Dazu taugt schon eher das attraktive Fußballspiel. Jeder sieht gern schöne Kombinationen und kreatives Offensivspiel. Sogar Hoffenheim generierte Sympathisanten in der gesamten Republik, als Carlos Eduardo, Demba Ba und Vedad Ibisevic mit mutigem Angriffsfußball die Liga aufmischten. Die Darbietungen des Rangnick-Ensembles sahen so vielversprechend aus, dass Jogi Löw sich genötigt fühlte, jemanden wie Tobias Weis in die Nationalmannschaft zu berufen. Attraktives Spiel kann eine ungeliebte Mannschaft also in kürzester Zeit zum heißen Tipp machen. Das Problem ist nur, dass es gar nicht so einfach ist, schönen Fußball zu spielen. Sonst würde das ja jeder machen. Die Lage wird zusätzlich erschwert durch die Tatsache, dass Hecking bislang nicht durch unvernünftiges Risiko in der Offensive aufgefallen ist. Kann er im wahrsten Wortsinne schnell umschalten?

Bleibt das Personal als Stellschraube. Der etwas bärbeißige aber gemütliche Hecking und der kumpelige Allofs sind eine schöne Abkehr vom Magathschen Turbokapitalismus. Aus Bremen weiß der Manager, dass die Mannschaft vor allem dann geliebt wird, wenn die einzelnen Spieler geliebt werden. Lange an den Verein gebundene Angestellte, ergänzt durch einige Stars, das war stets das Erfolgsrezept an der Weser. Gleiches soll nun in der Autostadt gelingen. Der Stamm der Mannschaft steht, Talente stehen bereit und wenn Diego weiter Spaß am niedersächsischen Landleben hat, fehlt es auch nicht an der Finesse. Auf der verzweifelten Suche nach einem neuen Roy Präger darf Allofs aber bodenständige nicht mit biederen Spielern verwechseln, denn das widerspräche eindeutig der Maxime des schönen Spiels.

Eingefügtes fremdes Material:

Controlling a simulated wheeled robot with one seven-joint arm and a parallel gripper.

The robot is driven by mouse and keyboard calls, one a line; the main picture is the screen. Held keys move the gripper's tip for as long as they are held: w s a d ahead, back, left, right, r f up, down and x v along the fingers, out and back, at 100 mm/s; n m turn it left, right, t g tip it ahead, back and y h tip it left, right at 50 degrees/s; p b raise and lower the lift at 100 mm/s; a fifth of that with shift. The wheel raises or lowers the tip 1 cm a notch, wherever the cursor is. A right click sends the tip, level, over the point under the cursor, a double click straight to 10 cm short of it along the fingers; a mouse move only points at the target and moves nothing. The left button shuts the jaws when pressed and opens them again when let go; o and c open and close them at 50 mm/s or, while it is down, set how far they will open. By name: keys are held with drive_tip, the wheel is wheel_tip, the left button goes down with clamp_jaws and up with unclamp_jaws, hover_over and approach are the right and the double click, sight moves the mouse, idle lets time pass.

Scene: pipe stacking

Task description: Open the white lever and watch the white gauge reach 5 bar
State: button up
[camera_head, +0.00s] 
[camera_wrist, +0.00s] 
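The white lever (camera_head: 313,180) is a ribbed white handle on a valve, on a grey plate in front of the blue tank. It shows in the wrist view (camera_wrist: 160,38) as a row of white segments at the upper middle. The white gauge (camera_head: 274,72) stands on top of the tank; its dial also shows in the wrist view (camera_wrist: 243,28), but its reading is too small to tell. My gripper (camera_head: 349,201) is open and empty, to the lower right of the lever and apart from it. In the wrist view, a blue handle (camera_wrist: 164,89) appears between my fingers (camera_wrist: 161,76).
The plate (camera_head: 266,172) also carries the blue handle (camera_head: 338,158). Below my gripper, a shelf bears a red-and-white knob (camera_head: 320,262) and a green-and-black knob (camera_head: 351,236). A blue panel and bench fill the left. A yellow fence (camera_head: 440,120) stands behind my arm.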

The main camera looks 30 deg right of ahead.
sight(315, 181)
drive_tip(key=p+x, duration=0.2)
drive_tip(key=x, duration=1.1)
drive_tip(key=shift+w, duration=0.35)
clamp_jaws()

Was in der Liste fehlt, ist Erfolg als Motor. Den hat man scheinbar schon abgeschrieben, jedenfalls gibt es keine hochtrabenden Ziele. Bescheidenheit ist das Zauberwort. Wenn die Punkte schon nicht planbar sind, dann wenigstens aus der Not eine Tugend machen!

Das Programm klingt ganz gut, wäre da nicht die eingangs erwähnte Eigenart der Fans, ihre Zuneigung vermeintlich sehr irrational zu verteilen. Der reißende Strom, gegen den Wolfsburg anschwimmt, ist sein Ruf als Rastplatz für Möchtegernsuperstars auf dem Weg zu höheren Ehren oder in den Ruhestand. Kaum ein Spieler konnte sich des Eindrucks erwehren, wegen des Geldes in Wolfsburg zu sein und die Kaufwut Magaths tat ihr übriges. Daher ist es vor allem eins, das Allofs braucht, um Gras über die 40-Spieler-Kader-Jahre wachsen zu lassen: Zeit. Er braucht Jahre der Kontinuität, in denen Eigengewächse sich entwickeln und arrivierte Spieler ihre Treue beweisen können. Und selbst wenn das alles klappt, wird das Umfeld in Wolfsburg es nie hergeben, ähnliche Fangemeinden wie die aus Stuttgart, Hamburg oder Bremen hervorzubringen. Bleibt noch der Geheimtrick: Die Bayern schlagen, dann fliegen jedem, aber auch wirklich jedem die Herzen zu.